You’d have to be out of your mind to head up the 3,000-foot-high cliff face of Yosemite’s El Capitan without equipment of modern mountaineering, the lightweight chocks and clips and ropes that keep a person from plummeting into the void. Yet, as mountain guide Synnott writes, building on his reporting for National Geographic, that out-of-mindness defines young Alex Honnold, “the world’s greatest free soloist,” who has developed the habit of sizing up some of the planet’s most formidable mountains and then scrambling up them without the benefit of equipment.

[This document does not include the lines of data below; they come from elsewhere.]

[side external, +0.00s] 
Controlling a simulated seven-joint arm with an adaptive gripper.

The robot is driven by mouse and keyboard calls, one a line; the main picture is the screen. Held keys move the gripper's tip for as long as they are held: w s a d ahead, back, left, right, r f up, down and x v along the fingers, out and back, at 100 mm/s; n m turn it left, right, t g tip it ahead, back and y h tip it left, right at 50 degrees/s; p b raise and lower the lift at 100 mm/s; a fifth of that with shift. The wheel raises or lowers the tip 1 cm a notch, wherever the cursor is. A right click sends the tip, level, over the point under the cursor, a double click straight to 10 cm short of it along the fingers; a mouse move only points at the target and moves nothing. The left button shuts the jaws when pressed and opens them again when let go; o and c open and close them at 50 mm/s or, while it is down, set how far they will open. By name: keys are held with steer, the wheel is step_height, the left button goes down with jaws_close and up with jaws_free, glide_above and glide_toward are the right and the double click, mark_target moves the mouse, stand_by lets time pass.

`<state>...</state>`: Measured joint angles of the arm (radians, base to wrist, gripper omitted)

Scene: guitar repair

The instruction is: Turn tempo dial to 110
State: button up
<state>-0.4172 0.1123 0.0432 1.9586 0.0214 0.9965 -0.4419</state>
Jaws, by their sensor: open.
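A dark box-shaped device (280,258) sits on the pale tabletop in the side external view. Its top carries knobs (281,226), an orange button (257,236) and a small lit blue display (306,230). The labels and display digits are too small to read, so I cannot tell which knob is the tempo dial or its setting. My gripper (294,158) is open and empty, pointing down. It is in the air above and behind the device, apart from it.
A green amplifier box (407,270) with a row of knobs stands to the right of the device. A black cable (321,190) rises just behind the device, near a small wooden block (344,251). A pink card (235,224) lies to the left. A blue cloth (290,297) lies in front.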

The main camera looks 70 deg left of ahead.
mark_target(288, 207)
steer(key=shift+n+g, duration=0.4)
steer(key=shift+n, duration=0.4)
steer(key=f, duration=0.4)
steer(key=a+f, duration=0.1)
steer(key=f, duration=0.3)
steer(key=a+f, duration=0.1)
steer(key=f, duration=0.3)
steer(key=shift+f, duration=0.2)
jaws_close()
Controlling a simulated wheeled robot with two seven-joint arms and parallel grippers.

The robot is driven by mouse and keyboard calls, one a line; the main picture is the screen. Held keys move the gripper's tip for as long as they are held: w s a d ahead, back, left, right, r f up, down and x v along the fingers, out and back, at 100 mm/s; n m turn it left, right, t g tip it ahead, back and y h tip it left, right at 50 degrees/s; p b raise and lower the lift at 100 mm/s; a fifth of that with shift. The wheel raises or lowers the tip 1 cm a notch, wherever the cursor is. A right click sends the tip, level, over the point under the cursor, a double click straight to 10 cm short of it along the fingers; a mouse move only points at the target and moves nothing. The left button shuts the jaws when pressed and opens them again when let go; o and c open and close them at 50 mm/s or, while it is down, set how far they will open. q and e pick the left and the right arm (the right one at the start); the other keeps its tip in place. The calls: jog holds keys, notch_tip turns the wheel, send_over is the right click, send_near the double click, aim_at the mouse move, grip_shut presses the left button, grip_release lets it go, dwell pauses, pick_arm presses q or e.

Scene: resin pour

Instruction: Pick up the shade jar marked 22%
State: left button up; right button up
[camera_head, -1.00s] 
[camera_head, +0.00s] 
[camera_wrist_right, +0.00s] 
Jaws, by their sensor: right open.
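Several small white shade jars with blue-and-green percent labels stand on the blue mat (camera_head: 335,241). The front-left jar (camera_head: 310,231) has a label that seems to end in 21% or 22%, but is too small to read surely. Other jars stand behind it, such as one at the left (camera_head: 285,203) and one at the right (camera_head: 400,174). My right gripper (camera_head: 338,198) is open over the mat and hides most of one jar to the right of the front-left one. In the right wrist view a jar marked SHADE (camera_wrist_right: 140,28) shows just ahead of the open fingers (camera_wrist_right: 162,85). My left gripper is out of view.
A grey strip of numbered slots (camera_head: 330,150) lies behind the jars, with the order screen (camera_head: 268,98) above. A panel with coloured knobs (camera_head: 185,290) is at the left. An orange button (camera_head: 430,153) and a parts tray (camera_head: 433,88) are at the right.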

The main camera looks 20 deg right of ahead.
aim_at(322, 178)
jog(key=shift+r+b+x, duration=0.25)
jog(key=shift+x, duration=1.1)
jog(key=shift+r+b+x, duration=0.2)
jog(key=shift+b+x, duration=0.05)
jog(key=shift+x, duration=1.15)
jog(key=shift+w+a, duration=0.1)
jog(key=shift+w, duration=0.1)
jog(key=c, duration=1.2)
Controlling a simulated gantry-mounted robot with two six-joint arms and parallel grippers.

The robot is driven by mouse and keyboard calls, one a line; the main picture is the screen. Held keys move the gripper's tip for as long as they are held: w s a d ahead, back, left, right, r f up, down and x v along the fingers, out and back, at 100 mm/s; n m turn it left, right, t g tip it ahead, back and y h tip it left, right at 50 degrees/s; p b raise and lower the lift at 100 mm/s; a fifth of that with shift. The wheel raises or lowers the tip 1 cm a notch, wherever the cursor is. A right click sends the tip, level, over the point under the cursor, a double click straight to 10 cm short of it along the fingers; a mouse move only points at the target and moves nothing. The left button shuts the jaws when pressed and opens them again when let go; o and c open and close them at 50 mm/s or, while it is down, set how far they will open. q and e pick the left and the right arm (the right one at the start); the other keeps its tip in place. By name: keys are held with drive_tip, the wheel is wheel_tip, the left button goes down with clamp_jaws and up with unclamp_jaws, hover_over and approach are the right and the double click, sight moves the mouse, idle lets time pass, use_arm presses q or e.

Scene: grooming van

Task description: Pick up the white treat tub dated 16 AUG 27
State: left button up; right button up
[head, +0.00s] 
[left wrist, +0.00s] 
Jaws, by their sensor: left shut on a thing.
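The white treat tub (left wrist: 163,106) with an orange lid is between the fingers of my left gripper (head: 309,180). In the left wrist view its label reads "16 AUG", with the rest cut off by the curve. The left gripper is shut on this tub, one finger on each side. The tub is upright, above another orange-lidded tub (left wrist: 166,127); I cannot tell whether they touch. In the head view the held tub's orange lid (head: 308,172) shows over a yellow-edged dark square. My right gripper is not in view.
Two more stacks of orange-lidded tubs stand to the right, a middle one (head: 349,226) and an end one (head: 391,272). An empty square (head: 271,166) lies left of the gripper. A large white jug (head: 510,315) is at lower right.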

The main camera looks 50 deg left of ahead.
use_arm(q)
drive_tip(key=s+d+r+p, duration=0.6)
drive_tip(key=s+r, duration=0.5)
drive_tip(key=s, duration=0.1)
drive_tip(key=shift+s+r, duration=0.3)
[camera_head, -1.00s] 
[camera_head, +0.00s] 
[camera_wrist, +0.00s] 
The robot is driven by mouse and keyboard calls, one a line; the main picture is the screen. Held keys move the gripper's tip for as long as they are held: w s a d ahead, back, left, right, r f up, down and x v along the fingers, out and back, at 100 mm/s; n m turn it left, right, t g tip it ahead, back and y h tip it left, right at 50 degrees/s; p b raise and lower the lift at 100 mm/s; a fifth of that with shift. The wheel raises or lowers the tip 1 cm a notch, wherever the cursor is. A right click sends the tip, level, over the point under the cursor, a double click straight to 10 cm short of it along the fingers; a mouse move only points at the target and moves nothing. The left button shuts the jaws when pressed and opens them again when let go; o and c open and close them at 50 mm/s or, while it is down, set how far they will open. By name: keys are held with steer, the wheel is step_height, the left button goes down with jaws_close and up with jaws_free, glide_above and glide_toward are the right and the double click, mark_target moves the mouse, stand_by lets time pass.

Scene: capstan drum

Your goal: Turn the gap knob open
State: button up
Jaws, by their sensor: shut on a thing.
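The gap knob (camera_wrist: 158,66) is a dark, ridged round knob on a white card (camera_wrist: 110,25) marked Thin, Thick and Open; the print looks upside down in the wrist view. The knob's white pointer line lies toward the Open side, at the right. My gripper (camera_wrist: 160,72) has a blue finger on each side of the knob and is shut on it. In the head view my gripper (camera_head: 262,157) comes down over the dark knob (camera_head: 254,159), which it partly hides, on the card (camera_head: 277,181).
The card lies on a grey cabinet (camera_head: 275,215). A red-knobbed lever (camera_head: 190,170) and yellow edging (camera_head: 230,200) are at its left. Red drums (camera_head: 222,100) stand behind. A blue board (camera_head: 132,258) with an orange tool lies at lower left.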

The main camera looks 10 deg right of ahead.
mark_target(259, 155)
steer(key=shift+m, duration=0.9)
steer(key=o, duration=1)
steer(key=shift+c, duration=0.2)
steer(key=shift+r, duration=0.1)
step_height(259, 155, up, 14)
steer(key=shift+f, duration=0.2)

Old-school climbers have looked at him with combined awe and despair, and, as the author writes, Honnold does have a talent for alienating potential allies: “He wore his ego right on his shirtsleeve like the logo of one of his sponsors.” Still, there’s no question he has bragging rights; in one of his well-publicized exploits, Honnold free soloed El Capitan, Half Dome, and Mount Watkins, all three of Yosemite’s big three rock faces, in less than 19 hours altogether. “This monster linkup entailed 7,000 vertical feet of difficult rock climbing,” writes Synnott, “seventy-seven pitches up to 5.13a.” If the last clause contains numbers that aren’t immediately meaningful to you, no worries: One of the great virtues of this book is the author’s cleareyed explanations of how alpinists parse mountains, rating them for difficulty and then doing the calculus of who qualifies as the world’s leading climber on the strength of those numbers. Old-timers agree: Honnold may be ill-mannered and self-absorbed, but he’s got the right stuff, doing what previous generations of climbers deemed impossible. As for lessons for would-be climbers, Synnott offers the cardinal one in the voice of one of the old-timers: “Don’t fall.”
Fans of mountaineering will find this a winner.